In the records that follow, the lines from the one containing "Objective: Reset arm" to the one containing "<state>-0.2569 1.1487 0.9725", inclusive, are to be given again exactly.

____ RECORDS SHOWN

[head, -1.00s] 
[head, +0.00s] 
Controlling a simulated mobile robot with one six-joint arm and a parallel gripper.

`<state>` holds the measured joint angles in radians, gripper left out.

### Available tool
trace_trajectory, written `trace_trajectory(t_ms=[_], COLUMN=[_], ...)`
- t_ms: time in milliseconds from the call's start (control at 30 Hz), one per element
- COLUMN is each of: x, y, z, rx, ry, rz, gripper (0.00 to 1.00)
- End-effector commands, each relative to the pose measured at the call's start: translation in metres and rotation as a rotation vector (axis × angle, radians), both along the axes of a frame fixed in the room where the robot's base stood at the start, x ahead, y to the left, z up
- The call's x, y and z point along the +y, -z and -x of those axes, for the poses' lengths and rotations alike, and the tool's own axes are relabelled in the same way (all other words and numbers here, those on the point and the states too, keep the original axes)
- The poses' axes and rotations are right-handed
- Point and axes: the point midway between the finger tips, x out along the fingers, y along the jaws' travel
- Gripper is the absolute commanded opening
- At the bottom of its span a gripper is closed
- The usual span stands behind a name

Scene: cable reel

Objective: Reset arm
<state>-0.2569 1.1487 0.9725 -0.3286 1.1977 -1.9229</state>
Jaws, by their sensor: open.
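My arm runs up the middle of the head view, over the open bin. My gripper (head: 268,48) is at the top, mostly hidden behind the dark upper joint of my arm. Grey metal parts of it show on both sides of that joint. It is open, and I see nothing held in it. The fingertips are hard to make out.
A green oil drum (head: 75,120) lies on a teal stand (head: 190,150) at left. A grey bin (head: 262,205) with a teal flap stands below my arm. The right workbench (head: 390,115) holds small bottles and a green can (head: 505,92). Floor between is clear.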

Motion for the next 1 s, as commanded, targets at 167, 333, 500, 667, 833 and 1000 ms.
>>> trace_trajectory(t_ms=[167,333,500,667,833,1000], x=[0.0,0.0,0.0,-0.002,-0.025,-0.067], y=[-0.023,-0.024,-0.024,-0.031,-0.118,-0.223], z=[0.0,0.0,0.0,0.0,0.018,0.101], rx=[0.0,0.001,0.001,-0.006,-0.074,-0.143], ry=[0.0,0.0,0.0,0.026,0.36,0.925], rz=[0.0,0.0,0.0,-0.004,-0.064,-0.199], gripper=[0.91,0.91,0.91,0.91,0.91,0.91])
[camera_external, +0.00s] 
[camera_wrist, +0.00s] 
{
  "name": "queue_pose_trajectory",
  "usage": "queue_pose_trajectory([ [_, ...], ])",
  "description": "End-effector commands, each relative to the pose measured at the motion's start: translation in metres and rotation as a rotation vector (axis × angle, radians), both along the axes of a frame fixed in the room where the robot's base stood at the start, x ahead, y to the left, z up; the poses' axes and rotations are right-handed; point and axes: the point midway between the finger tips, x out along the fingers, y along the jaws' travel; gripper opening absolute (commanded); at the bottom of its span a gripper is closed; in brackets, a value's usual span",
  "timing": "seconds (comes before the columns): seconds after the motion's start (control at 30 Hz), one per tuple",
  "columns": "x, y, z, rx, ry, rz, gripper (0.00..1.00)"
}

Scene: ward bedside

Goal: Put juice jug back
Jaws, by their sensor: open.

________

# SOLUTION FOR THIS PROBLEM
Objective: Reset arm
<state>-0.2569 1.1487 0.9725 -0.3286 1.1977 -1.9229</state>

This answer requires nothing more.